Dal Pitha with Chicken Curry: A Culinary Delight of Jharkhand

Cooking a traditional recipe always warms my heart, spreading happiness with each bite. Recently, after moving to Ranchi, I was introduced to a delightful treat: steamed dumplings shaped like Gujiyas. Was it a momo? A Gujiya? No, it was something entirely different and yet wonderfully familiar—a Dal Pitha.

Pithas are a variety of food similar to pancakes, dumplings or fritters, originating from the Indian subcontinent, common in Bangladesh and India. Pitha can be sweet or savoury, and usually made from a dough or batter, which is then steamed, fried or griddled. Pithas are typically made of rice flour, although there are some types of pitha made of wheat flour. While some pitha can be made at any time of the year in Bengal and neighbouring states in India, there are special pitha strongly associated with harvest festivals such as Nabanna (literally “new rice”) and the Poush parbon or Makar Sankranti, celebrated on January 14 every year.

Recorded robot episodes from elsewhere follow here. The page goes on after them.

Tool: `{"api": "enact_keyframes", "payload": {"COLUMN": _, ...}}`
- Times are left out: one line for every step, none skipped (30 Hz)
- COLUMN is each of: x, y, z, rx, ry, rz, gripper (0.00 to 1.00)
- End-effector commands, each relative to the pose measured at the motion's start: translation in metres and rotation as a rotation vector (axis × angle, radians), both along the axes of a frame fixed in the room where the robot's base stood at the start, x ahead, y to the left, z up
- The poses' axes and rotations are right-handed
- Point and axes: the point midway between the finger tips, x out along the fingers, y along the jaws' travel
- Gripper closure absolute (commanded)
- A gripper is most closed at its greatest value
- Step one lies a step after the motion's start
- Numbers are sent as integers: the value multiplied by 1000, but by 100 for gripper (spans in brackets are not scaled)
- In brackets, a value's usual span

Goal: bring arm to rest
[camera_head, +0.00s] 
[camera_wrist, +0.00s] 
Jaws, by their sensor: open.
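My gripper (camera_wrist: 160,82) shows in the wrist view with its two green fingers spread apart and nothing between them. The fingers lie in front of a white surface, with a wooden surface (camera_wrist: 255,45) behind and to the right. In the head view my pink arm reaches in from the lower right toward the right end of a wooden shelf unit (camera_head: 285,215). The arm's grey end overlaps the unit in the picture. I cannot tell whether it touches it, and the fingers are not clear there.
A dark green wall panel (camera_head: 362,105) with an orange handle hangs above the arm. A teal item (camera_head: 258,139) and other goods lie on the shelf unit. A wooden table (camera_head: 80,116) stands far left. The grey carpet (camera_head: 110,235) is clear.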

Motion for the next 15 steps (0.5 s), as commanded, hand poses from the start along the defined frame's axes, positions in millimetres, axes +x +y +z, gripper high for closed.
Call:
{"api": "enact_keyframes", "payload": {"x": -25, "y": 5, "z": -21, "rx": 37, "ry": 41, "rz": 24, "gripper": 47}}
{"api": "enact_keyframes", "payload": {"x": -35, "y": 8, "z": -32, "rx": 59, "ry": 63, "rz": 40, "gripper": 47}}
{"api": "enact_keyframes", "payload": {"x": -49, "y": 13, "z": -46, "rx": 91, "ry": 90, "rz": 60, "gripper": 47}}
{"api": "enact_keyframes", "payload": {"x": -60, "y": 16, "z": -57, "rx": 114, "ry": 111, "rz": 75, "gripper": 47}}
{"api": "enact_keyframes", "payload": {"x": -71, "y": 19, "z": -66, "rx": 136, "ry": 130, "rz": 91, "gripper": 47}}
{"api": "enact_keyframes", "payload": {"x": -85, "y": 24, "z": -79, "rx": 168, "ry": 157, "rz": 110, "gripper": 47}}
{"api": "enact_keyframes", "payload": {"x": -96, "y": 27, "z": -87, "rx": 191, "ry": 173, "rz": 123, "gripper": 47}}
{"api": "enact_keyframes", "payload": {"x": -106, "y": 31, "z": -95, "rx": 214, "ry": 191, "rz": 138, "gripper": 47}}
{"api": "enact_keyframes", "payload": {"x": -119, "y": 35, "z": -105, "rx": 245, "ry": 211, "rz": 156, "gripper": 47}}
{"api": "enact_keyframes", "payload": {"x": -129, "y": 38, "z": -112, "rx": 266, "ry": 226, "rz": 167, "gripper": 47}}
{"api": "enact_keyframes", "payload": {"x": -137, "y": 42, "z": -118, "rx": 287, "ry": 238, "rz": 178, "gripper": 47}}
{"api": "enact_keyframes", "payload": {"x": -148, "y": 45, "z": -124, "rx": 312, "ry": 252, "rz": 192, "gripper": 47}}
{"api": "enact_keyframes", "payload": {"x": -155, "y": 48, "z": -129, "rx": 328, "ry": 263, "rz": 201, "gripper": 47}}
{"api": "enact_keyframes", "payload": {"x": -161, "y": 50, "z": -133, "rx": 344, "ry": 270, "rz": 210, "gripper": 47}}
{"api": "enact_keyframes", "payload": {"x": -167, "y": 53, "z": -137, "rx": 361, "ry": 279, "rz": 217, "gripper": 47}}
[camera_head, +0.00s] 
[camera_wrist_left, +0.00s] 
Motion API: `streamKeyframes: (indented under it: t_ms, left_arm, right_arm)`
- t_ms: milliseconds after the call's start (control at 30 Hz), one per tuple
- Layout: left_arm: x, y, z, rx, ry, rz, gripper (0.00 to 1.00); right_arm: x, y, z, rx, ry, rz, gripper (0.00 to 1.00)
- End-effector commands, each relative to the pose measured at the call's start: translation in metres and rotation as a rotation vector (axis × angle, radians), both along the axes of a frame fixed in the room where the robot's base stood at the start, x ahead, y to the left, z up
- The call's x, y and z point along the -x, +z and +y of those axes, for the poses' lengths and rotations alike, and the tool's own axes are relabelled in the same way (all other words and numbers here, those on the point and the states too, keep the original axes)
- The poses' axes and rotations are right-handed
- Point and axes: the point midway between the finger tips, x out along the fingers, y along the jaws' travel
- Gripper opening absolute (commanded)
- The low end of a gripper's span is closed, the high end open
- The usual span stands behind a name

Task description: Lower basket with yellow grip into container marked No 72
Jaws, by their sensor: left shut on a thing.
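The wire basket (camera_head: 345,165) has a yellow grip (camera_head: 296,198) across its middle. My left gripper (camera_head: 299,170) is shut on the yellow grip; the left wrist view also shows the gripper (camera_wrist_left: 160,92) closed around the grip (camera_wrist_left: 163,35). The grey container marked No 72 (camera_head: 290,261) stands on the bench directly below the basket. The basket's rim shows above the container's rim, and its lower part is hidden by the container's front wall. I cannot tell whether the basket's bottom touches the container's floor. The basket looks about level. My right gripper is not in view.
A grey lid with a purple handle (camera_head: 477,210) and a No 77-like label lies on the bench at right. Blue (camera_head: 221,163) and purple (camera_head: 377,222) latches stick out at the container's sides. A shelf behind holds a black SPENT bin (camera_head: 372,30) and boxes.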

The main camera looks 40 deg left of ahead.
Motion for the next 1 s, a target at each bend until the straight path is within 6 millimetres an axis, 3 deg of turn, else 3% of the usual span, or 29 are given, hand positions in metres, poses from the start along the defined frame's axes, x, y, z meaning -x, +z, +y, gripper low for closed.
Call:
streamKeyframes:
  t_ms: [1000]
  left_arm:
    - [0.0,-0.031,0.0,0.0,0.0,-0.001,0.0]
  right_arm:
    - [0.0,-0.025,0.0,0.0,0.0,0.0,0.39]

Dal Pitha is a beloved traditional rice flour dumpling from Jharkhandi and Bihari cuisine, filled with a spicy masala lentil mixture. These little pockets of joy are vegan, gluten-free, and steamed, making them a nutritious and delicious snack for any time of the day. I decided to serve these delightful pithas with a rich, flavorful chicken curry for dinner tonight.

Ingredients and Preparation

Ingredients:
  • For the Dough:
  • 2 cups rice flour
  • 2 cups water
  • A pinch of salt
  • For the Filling:
  • 1 cup chana dal (split Bengal gram)
  • 2 green chillies, finely chopped
  • 1-inch ginger, grated
  • 1 tsp cumin seeds
  • 1 tsp turmeric powder
  • Salt to taste
  • A handful of fresh coriander leaves, finely chopped
  • For the Chicken Curry:
  • 500g chicken, cut into pieces
  • 2 onions, finely chopped
  • 2 tomatoes, pureed
  • 2 tbsp ginger-garlic paste
  • 2 green chillies, slit
  • 1 tsp turmeric powder
  • 1 tsp cumin powder
  • 1 tsp coriander powder
  • 1 tsp garam masala
  • Salt to taste
  • Fresh coriander leaves for garnish
Method:
  1. Prepare the Dough:
  • Boil water with a pinch of salt.
  • Gradually add rice flour, stirring continuously to avoid lumps.
  • Cook until the dough comes together and then let it cool.
  1. Prepare the Filling:
  • Soak chana dal for 2-3 hours, then drain.
  • Grind the dal coarsely.
  • In a pan, heat oil and add cumin seeds, green chillies, and grated ginger.
  • Add the coarsely ground dal, turmeric, and salt. Cook until the mixture dries up.
  • Mix in fresh coriander leaves and let it cool.
  1. Shape and Steam the Pithas:
  • Divide the dough into small balls.
  • Flatten each ball into a small disc, place the filling in the centre, and fold it into a semi-circle, sealing the edges.
  • Steam the pithas for about 15-20 minutes until cooked.
  1. Prepare the Chicken Curry:
  • In a large pan, heat oil and add onions, cooking until golden brown.
  • Add ginger-garlic paste and slit green chillies, cooking for a few minutes.
  • Add tomato puree and cook until the oil separates.
  • Add turmeric, cumin, coriander powders, and salt. Stir well.
  • Add chicken pieces, cooking until they are well coated with the spices.
  • Add water, cover, and let it simmer until the chicken is fully cooked.
  • Sprinkle garam masala and garnish with fresh coriander leaves.

Serving and Enjoying

The beauty of Dal Pitha lies in its simplicity and the skill required to make it just right. Serve these steamed delights with a side of chicken curry, and watch as your guests marvel at the flavours and textures. Whether accompanied by Hari Dhaniya ki Chutney, Tomato Chutney, or Mint Chutney, Dal Pitha is sure to be a hit.

As I prepared this meal, I was reminded of the joy that comes from exploring new cuisines and sharing them with loved ones. Cooking Dal Pitha with chicken curry was not just a culinary exercise; it was a journey into the heart of Jharkhandi and Bihari culture, rich in tradition and flavour.